# GOAL OF THE EXERCISE
Only one span of the listing below is wanted: the lines from the one with "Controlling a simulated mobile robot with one" through the one with "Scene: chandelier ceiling", reproduced exactly, both ends kept.
[begin RECORDS SHOWN]
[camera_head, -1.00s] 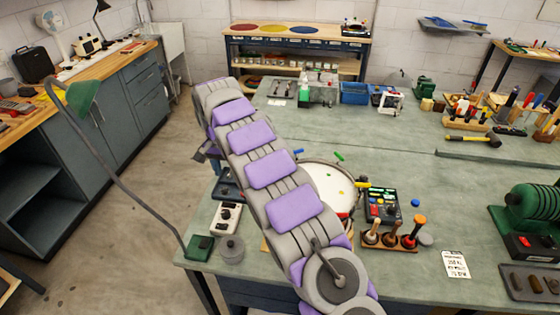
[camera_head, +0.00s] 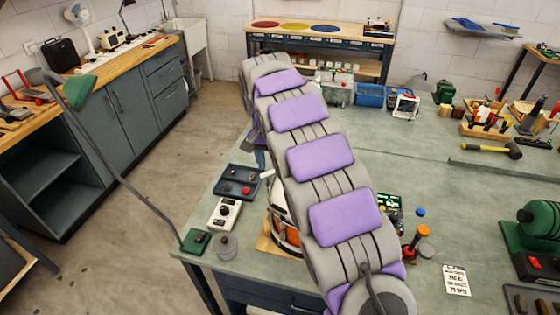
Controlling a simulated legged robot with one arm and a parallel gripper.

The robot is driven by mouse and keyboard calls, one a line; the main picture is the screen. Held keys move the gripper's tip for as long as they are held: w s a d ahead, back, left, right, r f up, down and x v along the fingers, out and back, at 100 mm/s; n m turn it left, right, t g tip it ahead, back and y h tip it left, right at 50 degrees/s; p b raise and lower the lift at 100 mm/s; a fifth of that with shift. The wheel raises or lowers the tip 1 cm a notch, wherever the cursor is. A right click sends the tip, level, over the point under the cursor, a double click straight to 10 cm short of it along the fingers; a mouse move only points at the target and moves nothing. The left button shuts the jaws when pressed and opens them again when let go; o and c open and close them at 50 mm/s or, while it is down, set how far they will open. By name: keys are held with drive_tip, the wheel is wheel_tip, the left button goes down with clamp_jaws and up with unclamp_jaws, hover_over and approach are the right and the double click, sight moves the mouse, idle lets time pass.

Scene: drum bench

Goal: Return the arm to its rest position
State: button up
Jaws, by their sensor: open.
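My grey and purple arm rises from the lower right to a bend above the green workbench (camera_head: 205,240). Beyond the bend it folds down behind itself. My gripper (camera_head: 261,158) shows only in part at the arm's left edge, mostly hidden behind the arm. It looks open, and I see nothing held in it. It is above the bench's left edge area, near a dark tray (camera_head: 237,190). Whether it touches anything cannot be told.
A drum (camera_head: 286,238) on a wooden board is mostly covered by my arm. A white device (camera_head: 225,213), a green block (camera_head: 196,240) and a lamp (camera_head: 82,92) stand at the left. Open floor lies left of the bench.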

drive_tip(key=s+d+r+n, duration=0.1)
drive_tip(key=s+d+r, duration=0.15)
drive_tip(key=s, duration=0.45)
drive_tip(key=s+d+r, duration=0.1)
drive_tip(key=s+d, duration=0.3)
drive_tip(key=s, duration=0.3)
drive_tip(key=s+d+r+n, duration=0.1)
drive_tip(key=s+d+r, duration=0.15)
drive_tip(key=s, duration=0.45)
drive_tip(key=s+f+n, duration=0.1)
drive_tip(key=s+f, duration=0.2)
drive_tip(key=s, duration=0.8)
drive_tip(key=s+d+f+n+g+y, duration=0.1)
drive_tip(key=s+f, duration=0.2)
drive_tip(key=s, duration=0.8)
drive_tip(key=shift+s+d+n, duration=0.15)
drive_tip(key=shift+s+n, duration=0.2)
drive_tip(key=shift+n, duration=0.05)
[end RECORDS SHOWN]
[begin RECORDS SHOWN]
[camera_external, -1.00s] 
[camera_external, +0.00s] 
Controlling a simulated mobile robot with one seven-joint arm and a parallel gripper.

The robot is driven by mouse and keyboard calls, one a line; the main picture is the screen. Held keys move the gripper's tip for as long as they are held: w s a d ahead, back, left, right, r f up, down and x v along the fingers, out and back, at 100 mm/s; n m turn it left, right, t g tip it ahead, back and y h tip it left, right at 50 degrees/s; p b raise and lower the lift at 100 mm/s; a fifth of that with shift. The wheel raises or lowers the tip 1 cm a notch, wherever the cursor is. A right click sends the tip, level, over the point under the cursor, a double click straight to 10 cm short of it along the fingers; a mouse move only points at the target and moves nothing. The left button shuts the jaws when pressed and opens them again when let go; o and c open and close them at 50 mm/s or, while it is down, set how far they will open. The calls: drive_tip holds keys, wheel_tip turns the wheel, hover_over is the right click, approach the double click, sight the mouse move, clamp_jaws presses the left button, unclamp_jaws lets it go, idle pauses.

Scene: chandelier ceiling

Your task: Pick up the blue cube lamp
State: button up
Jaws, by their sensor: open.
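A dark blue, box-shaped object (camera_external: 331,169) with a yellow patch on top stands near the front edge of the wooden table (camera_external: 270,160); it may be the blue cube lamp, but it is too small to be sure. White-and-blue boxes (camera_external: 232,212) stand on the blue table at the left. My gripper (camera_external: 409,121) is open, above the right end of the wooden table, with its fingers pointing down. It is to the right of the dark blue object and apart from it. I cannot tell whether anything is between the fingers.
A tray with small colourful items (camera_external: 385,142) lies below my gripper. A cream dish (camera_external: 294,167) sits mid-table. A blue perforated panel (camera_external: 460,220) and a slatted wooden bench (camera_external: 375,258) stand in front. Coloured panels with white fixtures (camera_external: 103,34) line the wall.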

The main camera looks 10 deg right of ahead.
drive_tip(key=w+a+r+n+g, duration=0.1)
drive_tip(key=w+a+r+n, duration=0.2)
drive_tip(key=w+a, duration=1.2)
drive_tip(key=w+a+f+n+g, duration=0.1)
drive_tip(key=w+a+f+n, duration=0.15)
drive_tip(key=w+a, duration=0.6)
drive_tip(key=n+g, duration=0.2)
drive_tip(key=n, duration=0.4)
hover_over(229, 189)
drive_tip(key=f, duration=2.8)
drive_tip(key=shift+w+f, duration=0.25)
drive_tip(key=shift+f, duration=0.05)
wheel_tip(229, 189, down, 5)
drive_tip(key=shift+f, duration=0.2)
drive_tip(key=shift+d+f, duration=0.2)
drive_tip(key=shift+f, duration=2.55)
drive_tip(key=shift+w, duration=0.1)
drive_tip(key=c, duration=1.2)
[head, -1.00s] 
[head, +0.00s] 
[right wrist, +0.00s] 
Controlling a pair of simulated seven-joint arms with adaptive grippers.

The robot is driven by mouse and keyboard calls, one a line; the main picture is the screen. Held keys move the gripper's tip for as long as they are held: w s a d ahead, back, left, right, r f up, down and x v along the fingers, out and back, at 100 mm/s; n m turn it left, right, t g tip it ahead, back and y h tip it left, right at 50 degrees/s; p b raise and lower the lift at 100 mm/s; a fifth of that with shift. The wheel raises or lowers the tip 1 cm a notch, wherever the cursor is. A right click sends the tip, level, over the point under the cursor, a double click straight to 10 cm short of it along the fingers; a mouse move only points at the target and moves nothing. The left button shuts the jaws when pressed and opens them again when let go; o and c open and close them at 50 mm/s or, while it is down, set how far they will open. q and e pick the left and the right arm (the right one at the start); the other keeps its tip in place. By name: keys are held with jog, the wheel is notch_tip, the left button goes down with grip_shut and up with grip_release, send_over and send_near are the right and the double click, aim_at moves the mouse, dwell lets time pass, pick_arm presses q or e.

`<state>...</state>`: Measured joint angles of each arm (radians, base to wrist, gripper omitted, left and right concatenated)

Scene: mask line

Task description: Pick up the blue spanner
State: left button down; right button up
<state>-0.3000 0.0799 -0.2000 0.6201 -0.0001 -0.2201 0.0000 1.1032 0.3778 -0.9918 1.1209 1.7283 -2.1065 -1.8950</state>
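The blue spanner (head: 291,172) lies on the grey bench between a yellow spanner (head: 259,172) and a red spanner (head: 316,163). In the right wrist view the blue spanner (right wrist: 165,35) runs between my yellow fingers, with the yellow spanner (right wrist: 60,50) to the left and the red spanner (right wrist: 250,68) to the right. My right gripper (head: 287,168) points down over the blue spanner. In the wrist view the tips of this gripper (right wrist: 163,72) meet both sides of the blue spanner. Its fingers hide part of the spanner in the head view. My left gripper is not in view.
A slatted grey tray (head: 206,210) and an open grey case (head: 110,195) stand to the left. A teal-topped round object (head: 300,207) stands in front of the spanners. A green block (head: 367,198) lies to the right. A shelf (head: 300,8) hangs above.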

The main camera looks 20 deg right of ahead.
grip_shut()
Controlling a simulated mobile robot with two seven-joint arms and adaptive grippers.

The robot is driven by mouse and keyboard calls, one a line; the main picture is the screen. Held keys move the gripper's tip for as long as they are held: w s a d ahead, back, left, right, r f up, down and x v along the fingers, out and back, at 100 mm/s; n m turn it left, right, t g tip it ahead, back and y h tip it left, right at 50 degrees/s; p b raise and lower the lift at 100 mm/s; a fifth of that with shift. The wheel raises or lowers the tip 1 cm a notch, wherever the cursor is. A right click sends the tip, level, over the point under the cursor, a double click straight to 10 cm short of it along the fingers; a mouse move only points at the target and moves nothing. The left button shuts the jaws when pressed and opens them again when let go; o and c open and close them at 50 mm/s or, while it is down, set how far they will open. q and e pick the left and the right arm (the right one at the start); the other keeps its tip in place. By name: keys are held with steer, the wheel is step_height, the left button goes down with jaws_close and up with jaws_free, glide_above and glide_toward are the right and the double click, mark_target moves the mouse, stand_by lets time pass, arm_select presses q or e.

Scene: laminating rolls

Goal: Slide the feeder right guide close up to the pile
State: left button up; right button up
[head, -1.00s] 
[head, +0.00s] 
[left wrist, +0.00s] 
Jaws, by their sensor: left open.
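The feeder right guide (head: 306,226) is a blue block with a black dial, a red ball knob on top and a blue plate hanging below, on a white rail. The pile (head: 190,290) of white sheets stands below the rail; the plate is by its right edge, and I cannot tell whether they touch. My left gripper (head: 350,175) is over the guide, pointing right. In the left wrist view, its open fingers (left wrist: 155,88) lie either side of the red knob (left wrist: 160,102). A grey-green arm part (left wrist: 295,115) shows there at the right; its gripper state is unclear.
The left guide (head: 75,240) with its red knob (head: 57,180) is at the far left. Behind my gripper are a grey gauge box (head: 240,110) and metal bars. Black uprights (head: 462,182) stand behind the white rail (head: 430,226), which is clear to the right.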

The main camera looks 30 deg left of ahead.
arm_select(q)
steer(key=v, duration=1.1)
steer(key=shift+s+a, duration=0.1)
[end RECORDS SHOWN]
[begin RECORDS SHOWN]
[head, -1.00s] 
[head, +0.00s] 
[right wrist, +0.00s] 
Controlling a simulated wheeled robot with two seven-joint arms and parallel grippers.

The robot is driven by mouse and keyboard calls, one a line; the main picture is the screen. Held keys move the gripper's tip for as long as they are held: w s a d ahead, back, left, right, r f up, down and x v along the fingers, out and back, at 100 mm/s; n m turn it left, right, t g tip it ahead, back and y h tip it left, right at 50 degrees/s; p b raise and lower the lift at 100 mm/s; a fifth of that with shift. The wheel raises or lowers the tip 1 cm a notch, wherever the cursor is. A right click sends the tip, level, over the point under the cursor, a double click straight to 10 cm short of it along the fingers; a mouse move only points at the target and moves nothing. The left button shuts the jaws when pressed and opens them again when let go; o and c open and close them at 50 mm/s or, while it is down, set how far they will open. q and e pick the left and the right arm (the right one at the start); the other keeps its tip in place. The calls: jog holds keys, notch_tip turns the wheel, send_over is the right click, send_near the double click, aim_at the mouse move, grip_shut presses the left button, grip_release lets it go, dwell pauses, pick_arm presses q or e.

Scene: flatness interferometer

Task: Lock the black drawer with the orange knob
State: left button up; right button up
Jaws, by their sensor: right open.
[end RECORDS SHOWN]
# SOLUTION FOR THIS PROBLEM
Controlling a simulated mobile robot with one seven-joint arm and a parallel gripper.

The robot is driven by mouse and keyboard calls, one a line; the main picture is the screen. Held keys move the gripper's tip for as long as they are held: w s a d ahead, back, left, right, r f up, down and x v along the fingers, out and back, at 100 mm/s; n m turn it left, right, t g tip it ahead, back and y h tip it left, right at 50 degrees/s; p b raise and lower the lift at 100 mm/s; a fifth of that with shift. The wheel raises or lowers the tip 1 cm a notch, wherever the cursor is. A right click sends the tip, level, over the point under the cursor, a double click straight to 10 cm short of it along the fingers; a mouse move only points at the target and moves nothing. The left button shuts the jaws when pressed and opens them again when let go; o and c open and close them at 50 mm/s or, while it is down, set how far they will open. The calls: drive_tip holds keys, wheel_tip turns the wheel, hover_over is the right click, approach the double click, sight the mouse move, clamp_jaws presses the left button, unclamp_jaws lets it go, idle pauses.

Scene: chandelier ceiling

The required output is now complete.